7 points by sk2code on Dec 6, 2013 | hide | past | favorite | 4 comments


Unless you want to do it on a huge scale (see http://theverge.com/2013/12/2/5165428/bitcoin-mine-in-hong-k...), it's not.

You might want to look into mining litecoin (LTC), which might still be profitable and whose mining is CPU-based.


Having tried Litecoin CPU mining out of curiosity the other day, I'd not consider it worthwhile. My 2.0GHz i7 MBP was getting around 4 khash/sec (and running at 99C, so I bottled out). I then tried it on an otherwise pretty idle server, which got a steady 2.0 khash/sec.

Feeling smug that I'd be using spare, paid-for server cycles to make money, I looked up some expected earnings. (Warning: I'm an LTC noob, so may have plugged in bad assumptions), but even at 4khash/sec, I was looking at less than $3 a year

http://www.coinwarz.com/calculators/litecoin-mining-calculat...

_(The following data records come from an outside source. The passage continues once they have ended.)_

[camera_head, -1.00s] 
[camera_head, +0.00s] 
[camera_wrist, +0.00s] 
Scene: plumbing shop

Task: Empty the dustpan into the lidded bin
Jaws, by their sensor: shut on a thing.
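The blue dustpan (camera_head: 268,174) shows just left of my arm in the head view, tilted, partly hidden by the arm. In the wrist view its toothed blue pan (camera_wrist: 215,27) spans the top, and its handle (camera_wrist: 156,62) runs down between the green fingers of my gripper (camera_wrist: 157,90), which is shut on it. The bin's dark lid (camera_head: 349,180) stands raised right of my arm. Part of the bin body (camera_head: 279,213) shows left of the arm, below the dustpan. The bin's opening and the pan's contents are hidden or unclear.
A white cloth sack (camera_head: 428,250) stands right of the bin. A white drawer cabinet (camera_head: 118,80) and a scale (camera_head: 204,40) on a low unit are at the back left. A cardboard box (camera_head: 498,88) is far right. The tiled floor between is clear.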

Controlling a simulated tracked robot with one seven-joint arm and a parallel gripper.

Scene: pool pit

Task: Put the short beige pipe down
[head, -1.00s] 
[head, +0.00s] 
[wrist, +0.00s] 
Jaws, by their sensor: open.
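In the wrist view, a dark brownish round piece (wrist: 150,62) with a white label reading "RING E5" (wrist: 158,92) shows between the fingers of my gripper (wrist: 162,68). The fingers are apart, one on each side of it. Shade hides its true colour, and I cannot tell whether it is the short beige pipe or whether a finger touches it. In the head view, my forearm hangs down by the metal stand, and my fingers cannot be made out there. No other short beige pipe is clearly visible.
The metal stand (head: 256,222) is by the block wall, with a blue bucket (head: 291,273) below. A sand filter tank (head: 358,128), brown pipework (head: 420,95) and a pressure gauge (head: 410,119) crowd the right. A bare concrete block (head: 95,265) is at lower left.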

I'd like to be proven wrong on this, of course. However, talking to a couple of people on IRC (hardly guaranteed 100% reliable info, but good enough for me) it seems that even LTC has moved to GPU mining being a lot more realistic than CPU mining)

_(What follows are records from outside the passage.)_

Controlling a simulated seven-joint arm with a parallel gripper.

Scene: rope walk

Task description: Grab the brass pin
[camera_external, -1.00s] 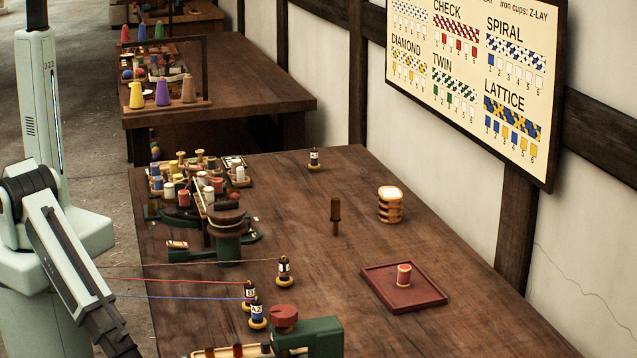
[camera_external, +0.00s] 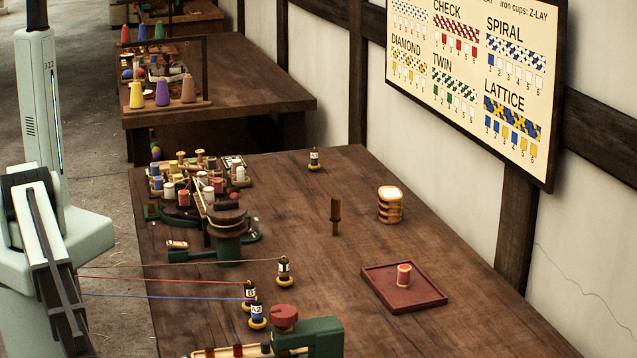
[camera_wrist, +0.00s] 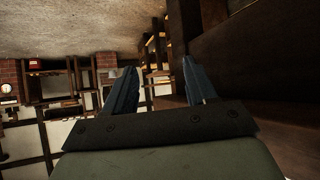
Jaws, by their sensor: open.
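I cannot make out a brass pin for certain in either view. An upright brown peg (camera_external: 335,216) stands near the middle of the table; I cannot tell whether it is of brass. My gripper (camera_wrist: 157,85) shows in the wrist view with its two blue-grey fingers apart and nothing between them. In the external view my arm is at the left edge, off the table, and the gripper itself is out of that picture.
Bobbins (camera_external: 284,270) with threads stand at the table's front left. A green device with a red knob (camera_external: 284,317) is in front. A crowded spool rack (camera_external: 186,180) is at the back left. A red tray (camera_external: 432,292) holds a spool.

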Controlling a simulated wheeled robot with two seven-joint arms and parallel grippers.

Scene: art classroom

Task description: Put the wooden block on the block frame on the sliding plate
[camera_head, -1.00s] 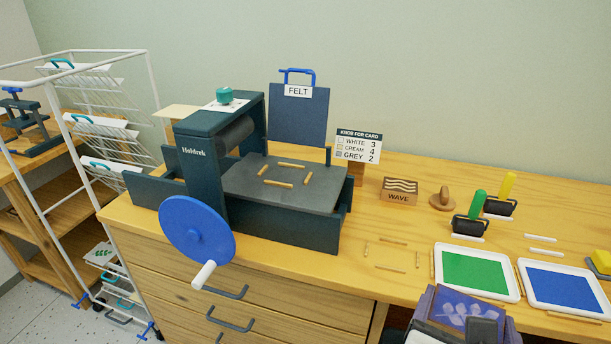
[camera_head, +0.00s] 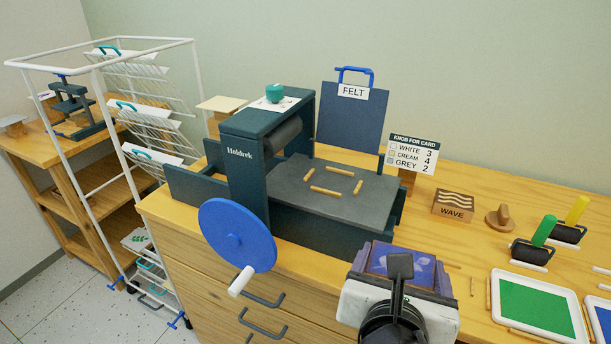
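A block (camera_head: 401,264) with a purple-blue top and a pale leaf pattern sits between the fingers of my right gripper (camera_head: 402,258), at bottom centre-right. The gripper appears shut on it; its underside is hidden. The block is in front of the press and to the right of its crank, apart from the plate. The grey sliding plate (camera_head: 374,203) lies flat on the press bed. The block frame (camera_head: 326,191), thin wooden strips around an empty rectangle, lies on the plate. My left gripper is out of view.
The press (camera_head: 240,178) has a blue crank wheel (camera_head: 236,238) and a teal knob (camera_head: 275,92). A FELT board (camera_head: 350,120) and a card sign (camera_head: 411,155) stand behind. A WAVE block (camera_head: 453,206), a wooden knob (camera_head: 499,218) and a green tray (camera_head: 535,305) are at right.

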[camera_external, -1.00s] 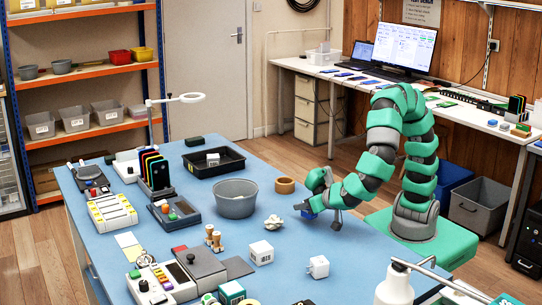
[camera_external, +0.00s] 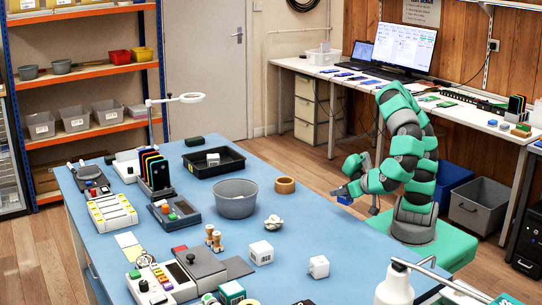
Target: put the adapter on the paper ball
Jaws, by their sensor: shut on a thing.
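The paper ball (camera_external: 273,222), white and crumpled, lies on the blue table right of the grey bowl. A white cube-shaped block (camera_external: 319,266), which looks like a plug adapter, stands near the table's front right. A similar white block (camera_external: 261,252) stands left of it; I cannot tell for sure which is the adapter. My gripper (camera_external: 346,197) is shut on a small blue thing (camera_external: 344,200), above the table's right edge and apart from the paper ball. The fingers are small and partly hidden.
A grey bowl (camera_external: 236,205), a tape roll (camera_external: 285,185) and a black tray (camera_external: 200,168) stand behind the paper ball. Wooden figures (camera_external: 213,238) and a grey device (camera_external: 198,268) are at its left. The table right of the paper ball is clear.

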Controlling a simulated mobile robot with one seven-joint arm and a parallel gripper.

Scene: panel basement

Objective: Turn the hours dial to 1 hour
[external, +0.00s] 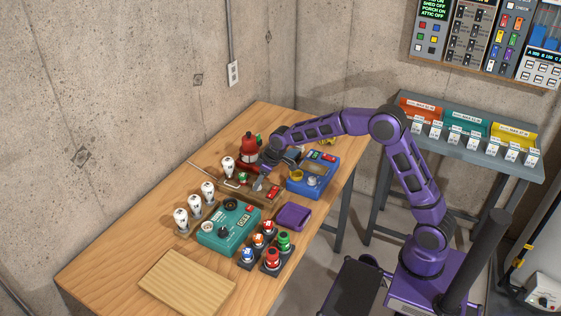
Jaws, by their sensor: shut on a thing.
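A red lantern-like object (249,149) stands behind my gripper, and a blue box (313,177) sits to its right. White bulbs (208,190) stand left of the teal box. Colored knobs (271,258), a purple tray (292,217) and a wooden board (187,283) lie nearer.

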My understanding is that you need essentially free electricity to make it worthwhile.

Also, Bitcoin is wasteful. People are using an incredible amount of energy unnecessarily. It's a pretty selfish thing to do. This is a flaw in the system's design. I'm not sure other coins are much better in this regard.


Your point of view is incredibly short-sighted.

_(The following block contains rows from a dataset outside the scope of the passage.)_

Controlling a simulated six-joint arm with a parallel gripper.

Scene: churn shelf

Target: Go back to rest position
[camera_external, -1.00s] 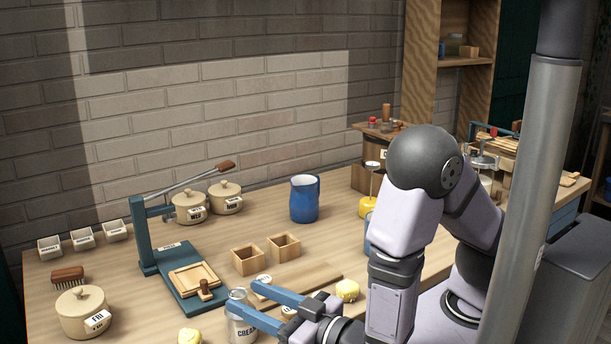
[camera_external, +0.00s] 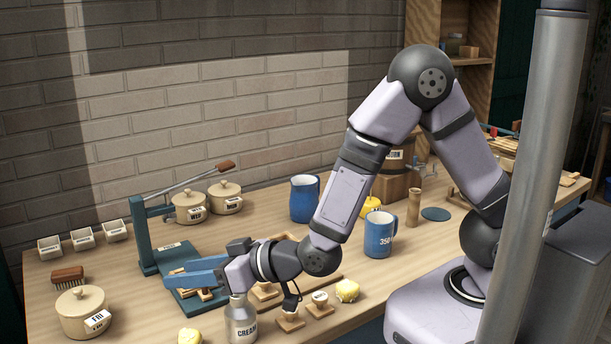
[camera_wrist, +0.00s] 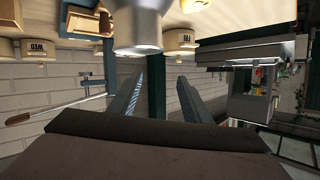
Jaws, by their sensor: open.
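My gripper (camera_external: 192,273) has blue fingers that point left in the external view. It is open with nothing seen between the fingers, and it shows in the wrist view (camera_wrist: 160,88) as two spread fingers. In the external view it overlaps the front of the blue-green press (camera_external: 204,300), partly hiding its wooden frame. The metal can labelled CREAM (camera_external: 241,322) stands upright on the table, below my wrist and apart from the fingers. A pale metal cylinder, likely this can, shows at the top of the upside-down wrist view (camera_wrist: 137,28).
A blue mug (camera_external: 379,236) stands close right of my forearm. A blue jug (camera_external: 303,207) stands behind it, partly hidden. Lidded pots (camera_external: 82,318) and a brush (camera_external: 67,275) are at left. Butter lumps (camera_external: 346,291) and wooden stamps (camera_external: 290,321) lie near the front.

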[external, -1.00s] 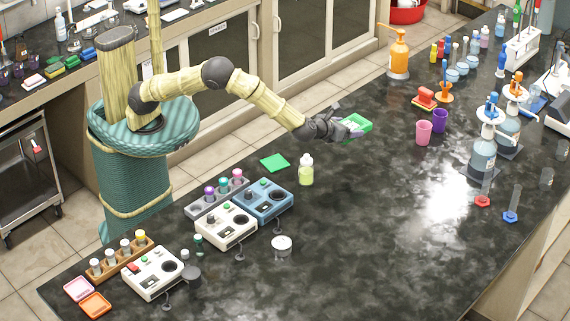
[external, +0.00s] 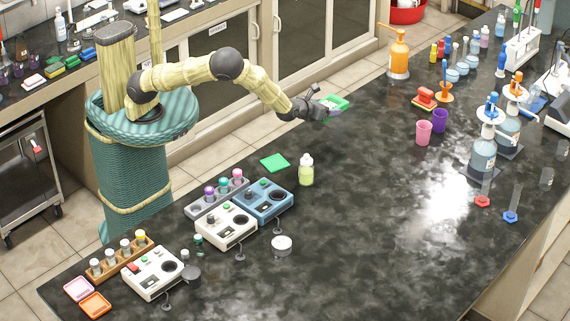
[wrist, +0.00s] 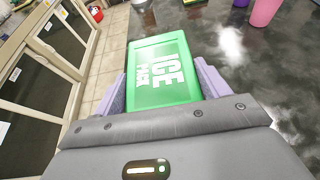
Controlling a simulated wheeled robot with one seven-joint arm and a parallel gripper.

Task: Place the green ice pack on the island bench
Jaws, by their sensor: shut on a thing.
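The green ice pack (wrist: 160,75), lettered "ICE PACK", lies between the two fingers of my gripper (wrist: 162,90) in the wrist view. My gripper is shut on it. In the external view my gripper (external: 328,107) holds the ice pack (external: 339,102) over the far left edge of the island bench (external: 350,230), whose top is dark and mottled. I cannot tell how high above the bench it is.
A yellow-green bottle (external: 306,171) and a flat green square (external: 274,162) are on the bench nearer the camera. An orange pump bottle (external: 398,55), a red stamp-like item (external: 425,97) and a pink cup (external: 424,133) stand to the right. The middle of the bench is clear.

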The ASIC revolution has turned the tide of energy wastefulness of Bitcoin, and continues to do so. What formerly required a motherboard, connected to a 350w PSU, and a high-powered video card that would (ok I don't know how much of the PSU's amps it actually drained), can now be dwarfed by a 40w or 80w draw. There is almost no point in running a GPU farm today, and around March, if the BTC price is stable until then, it will make more sense to buy BTC on the market than to run these machines. But today it's profitable.

Think of it this way: once all of the coins are minted, the only thing left to protect with all of that hashpower will be the tx fees. If people don't want to pay the fees, then the miners won't get paid, fewer people will be willing to hash, the transaction volume may even have to go way down, and no, you don't need free electricity in order to make it worthwhile.

I have two 5GH/s BFL Jalapenos and yes, they're only making about 0.2BTC or $200/mo at current BTC prices, but they add about $10/mo to my electricity cost in total. That means it even pays for my high speed internet connection, for the time being. I don't know if I'd recommend it to a newcomer, due to the difficulty of actually getting that kind of hardware (I waited 8mo)

But

Think about how many "web sites" I'd have to "host" before I could get that kind of reliable return from running a server computer in my house 24/7. And as a side benefit, I get to use the computer to provide network services (for a small profit, without sucking any... err having any customers to deal with.)